Eric Chevillard, Démolir Nisard

Quand le présent devient irrespirable, il faut savoir respirer à l’envers, poumons tournés vers un passé au fond plus actuel que l’actualité. Le 10 octobre 2013, dans une salle de la Cinémathèque française, une petite quinzaine de curieux découvrait un film de 1972, São Bernardo, qui bénéficie aujourd’hui, en juin 2014, d’une ressortie. De son réalisateur brésilien, Léon Hirszman, nous ne savions rien et nous sortions de cette salle en en voulant presque à nos aînés de ne jamais nous avoir dit qu’il y avait là, dans ces deux heures de peintures mouvantes, une incroyable remontée à une des origines possibles d’un ennemi plus vivant que jamais : le capitalisme. Car c’est toujours avec les réplétions et les creux du temps présent que l’on découvre une œuvre oubliée. Or, ce dont nous manquons peut-être le plus au cinéma en ce moment, c’est d’ennemis. Cette disparition des ennemis à l’écran s’accompagne d’une dissipation des conflits au profit du règne d’une fausse harmonie sociale à laquelle on a abstraitement arraché son principe premier, le jeu des relations entre personnes, système dynamique dans lequel l’affirmation de soi n’a de sens que dans un contact parfois éprouvant avec l’Autre. À un cinéma de la Relation – dont La Vie d’Adèle n’est que la plus plate des singeries, Kechiche cimentant ses personnages dans un sociologisme des plus fixistes – on préfère désormais un cinéma de l’Identité, sans opposition, sans lutte ; de plus en plus, on produit des images qui ne gênent plus, délestant les récits de l’intersubjectif, ce rythme d’autrui qui fait de la rencontre un ébranlement. C’est dire aussi qu’en n’indexant plus ses ennemis, le cinéma prive les âmes de ses protagonistes des ressources du conflit intérieur, de la conquête de soi par la compréhension de l’autre, soit du traditionnel ressort agonistique de l’ascèse. Le cinéma français des années 2010 s’est même inventé un vrai pays de Cocagne sans autre hors-champ que sa conscience satisfaite au fond de laquelle les affects égotistes clapotent, un ermitage qui fait réalisme sociologique le jour et boîte branchée la nuit. Et pendant ce temps, la société actuelle ne sait plus où donner du glaive.

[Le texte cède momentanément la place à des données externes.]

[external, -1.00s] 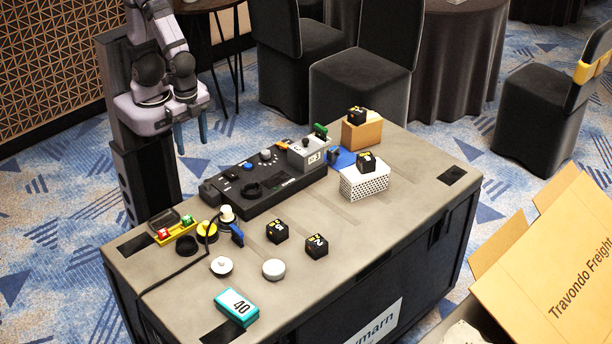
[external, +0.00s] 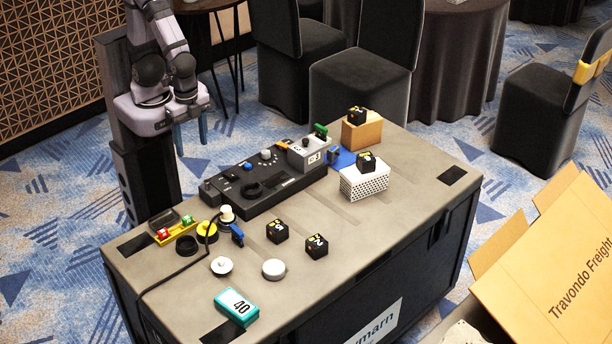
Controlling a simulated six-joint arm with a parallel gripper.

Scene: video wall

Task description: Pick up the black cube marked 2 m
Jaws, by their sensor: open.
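Several black cubes with yellow marks show in the external view. One cube (external: 317,246) near the front middle of the table bears a mark that looks like a 2. Another cube (external: 277,231) sits just to its left; its mark is hard to read. A third cube (external: 366,162) rests on a white perforated block, and a fourth cube (external: 357,115) on a tan block. Their marks are too small to read surely. My arm rises at the upper left and leaves the top of the picture.
A black control panel (external: 246,200) with knobs lies behind the cubes. The white perforated block (external: 364,187) and tan block (external: 362,134) stand at the back right. White discs, a teal box (external: 237,307) and a cable lie front left. The table's right front is clear.

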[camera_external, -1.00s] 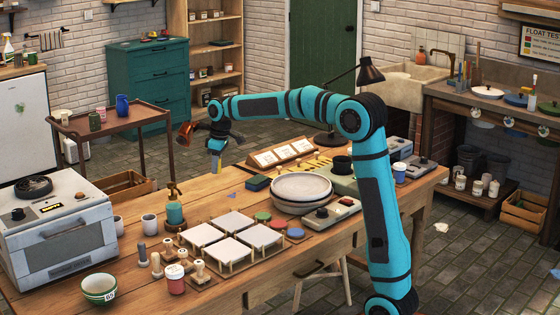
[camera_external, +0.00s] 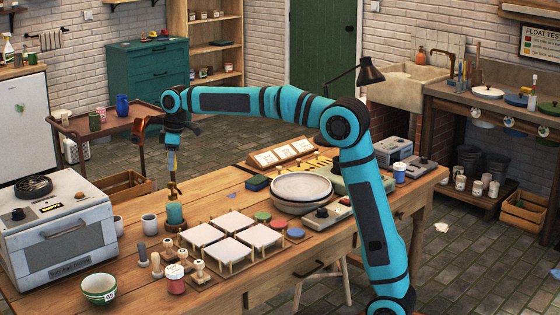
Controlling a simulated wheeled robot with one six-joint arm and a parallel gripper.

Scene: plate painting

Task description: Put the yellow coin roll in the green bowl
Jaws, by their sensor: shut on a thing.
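The green bowl (camera_external: 97,296) stands on the front left of the wooden table, with a white label on its side and a pale inside. My gripper (camera_external: 173,153) points down over the left part of the table, shut on the yellow coin roll (camera_external: 171,163). The roll is small in this view, and the fingers partly hide it. It hangs in the air just above the teal pump bottle (camera_external: 175,213) in the picture. The bowl is below and to the left of my gripper, well apart from it.
A grey kiln-like oven (camera_external: 62,240) stands left of the bowl's far side. A white cup (camera_external: 149,223), stamps (camera_external: 157,265) and a red-and-white jar (camera_external: 175,280) stand between the bottle and the bowl. White tiles on a rack (camera_external: 205,235) lie to the right.

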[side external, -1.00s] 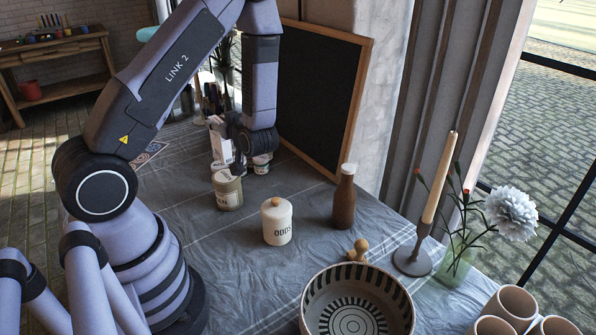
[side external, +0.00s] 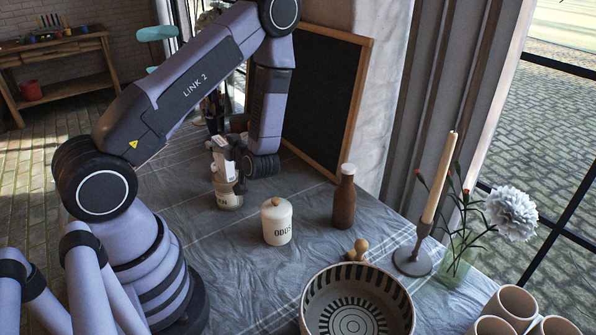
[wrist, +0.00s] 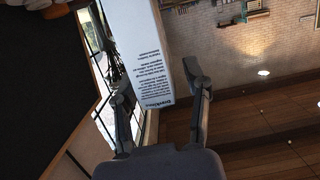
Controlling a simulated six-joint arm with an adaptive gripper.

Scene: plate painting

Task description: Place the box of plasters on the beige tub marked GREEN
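The white box of plasters (wrist: 148,70), with dark print, is between the fingers of my gripper (wrist: 156,88) in the wrist view, with a finger at each side. In the side external view the box (side external: 222,152) stands roughly upright at the beige tub (side external: 229,199). The box and my gripper (side external: 238,178) cover the tub's top, so I cannot tell whether the box touches it. The tub's label is too small and partly hidden to read.
A lidded cream pot marked ODDS (side external: 277,226) and a brown bottle (side external: 344,200) stand to the right. A patterned bowl (side external: 400,300) and candlestick (side external: 412,258) are nearer the front right. A blackboard (side external: 325,95) stands behind. Grey cloth (side external: 240,265) is bare before the tub.

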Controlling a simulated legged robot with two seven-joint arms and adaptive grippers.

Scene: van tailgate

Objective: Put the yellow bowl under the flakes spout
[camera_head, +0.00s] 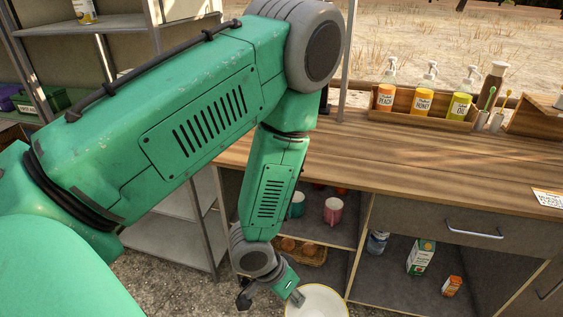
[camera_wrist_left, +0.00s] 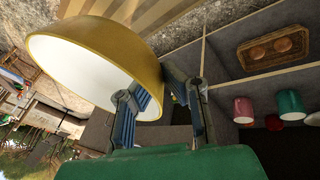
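The yellow bowl (camera_head: 320,303) shows at the bottom edge of the head view, cut off, with a white inside and a yellow rim. In the left wrist view the bowl (camera_wrist_left: 110,45) is large, its yellow outside and white inside both visible. My left gripper (camera_head: 292,292) is at the bowl's rim, low in front of the open shelves. In the wrist view one finger lies inside the bowl and the other outside, so it grips the wall. No flakes spout can be made out. My right gripper is not in view.
A wooden counter (camera_head: 440,165) runs above open shelves. Pink mug (camera_head: 333,211), teal mug (camera_head: 297,205), muffin tray (camera_head: 305,252), carton (camera_head: 421,257) and small orange box (camera_head: 452,286) stand in them. A bottle rack (camera_head: 425,113) is on the counter, whose middle is clear.

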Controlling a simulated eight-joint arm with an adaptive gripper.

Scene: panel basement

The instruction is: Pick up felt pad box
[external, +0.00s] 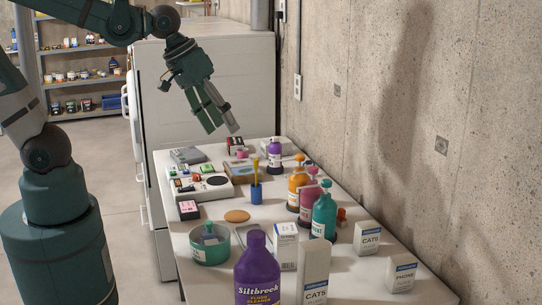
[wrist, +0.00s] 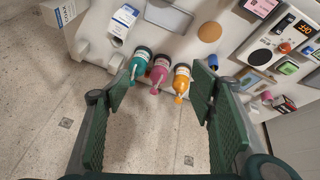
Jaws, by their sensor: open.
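I cannot read which box is labelled felt pad. A small pink-topped dark box (external: 189,209) lies at the table's left edge in the external view. A red and dark box (external: 236,145) stands near the far end; a similar one shows in the wrist view (wrist: 284,104). My gripper (external: 223,128) is open and empty, above the table's far end. It also shows in the wrist view (wrist: 170,80), fingers wide apart.
Teal (external: 325,213), pink (external: 309,203) and orange (external: 298,186) pump bottles line the wall side. A large purple bottle (external: 257,272) stands in front. A teal bowl (external: 210,243), tan disc (external: 237,216) and blue cup (external: 256,193) are mid-table. The concrete wall (external: 420,120) bounds the right.

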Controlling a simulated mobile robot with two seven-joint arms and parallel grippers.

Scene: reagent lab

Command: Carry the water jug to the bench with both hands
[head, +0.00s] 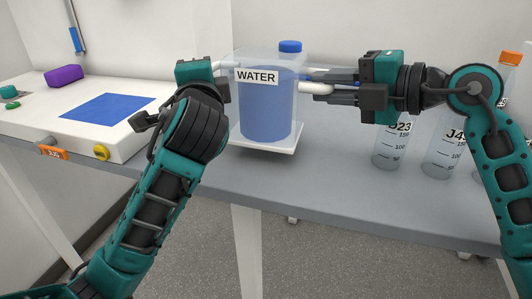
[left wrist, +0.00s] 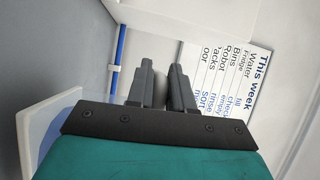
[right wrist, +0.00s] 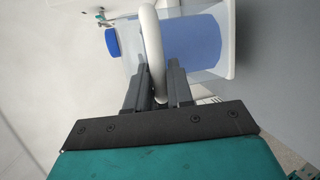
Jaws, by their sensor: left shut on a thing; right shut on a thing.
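The water jug (head: 265,117) is a clear box with blue water, a WATER label, a blue cap and a white base. It looks upright, over the grey bench (head: 330,185); I cannot tell whether its base touches the bench. My right gripper (head: 318,92) is shut on the jug's white right handle, a loop that also shows in the right wrist view (right wrist: 150,40) between the fingers (right wrist: 156,92). My left gripper (head: 216,70) is shut at the jug's left handle, mostly hidden behind my wrist. The left wrist view shows its fingers (left wrist: 160,90) around a greyish bar.
To the left, a white unit (head: 40,117) carries a blue mat (head: 107,108) and a purple block (head: 64,75), with a yellow knob (head: 101,152) on its front. Labelled clear bottles (head: 441,152) stand at right, behind my right arm. Bench in front of the jug is bare.

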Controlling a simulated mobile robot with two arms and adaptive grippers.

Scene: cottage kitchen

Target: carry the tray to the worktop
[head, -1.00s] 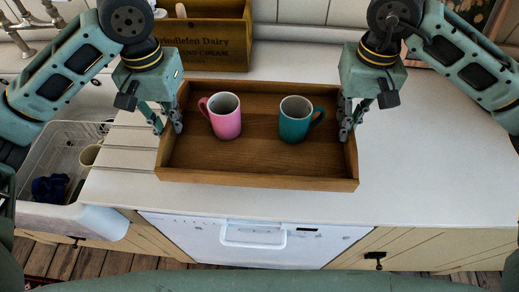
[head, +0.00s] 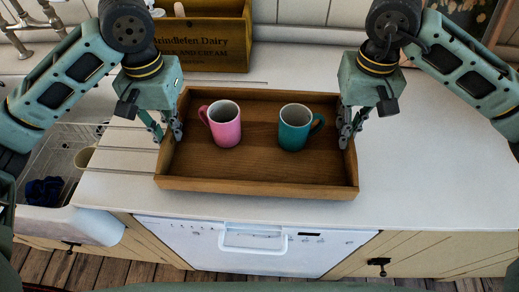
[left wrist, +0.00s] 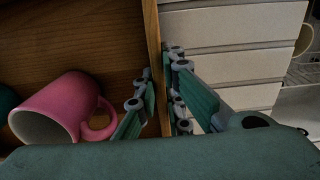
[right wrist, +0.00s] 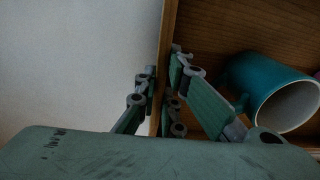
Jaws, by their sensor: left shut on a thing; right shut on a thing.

En 2013, on avait cru que Les Salauds de Claire Denis serait le film capable d’encercler un adversaire pour l’offrir enfin à nos regards. Mais la flèche du titre accusateur finissait par se perdre dans la splendide pénombre des plans, une épaisse pâte caravagesque brunie d’un rouge trop énigmatique pour vraiment réjouir notre soif de désignation. Oui, dans Les Salauds, on ne sait jamais trop à qui appartient le sang et qui le fait verser : les identifications narratives s’engouffrent dans une logique du cauchemar avec sa panoplie d’effets d’ambiance et les archétypes de la violence et autres fantasmes écarlates que Claire Denis fait émerger sont finalement engloutis par le noir dans un pessimisme commode. Plus tôt encore, en 2012, Cronenberg dans Cosmopolis offrait à la pensée financière la figure de Pattinson, craquelant enfin et pour de bon sa plastique adolescente. Nous savons désormais que le trader est un homme à la langue creuse et au teint cireux, un de ces êtres sans tendresse dont le seul besoin sincèrement personnel est de se faire couper au plus vite les cheveux. Mais, à l’instar de Di Caprio dans Le Loup de Wall Street, Pattinson reste Pattinson, et les spectateurs trop attachés à l’acteur pour ne pas oublier – et, au fond, aimer plus fort encore – l’ennemi qu’il recouvre de son génie. C’était un inconnu qu’il nous fallait, un homme sans qualité antérieure au travail du romanesque.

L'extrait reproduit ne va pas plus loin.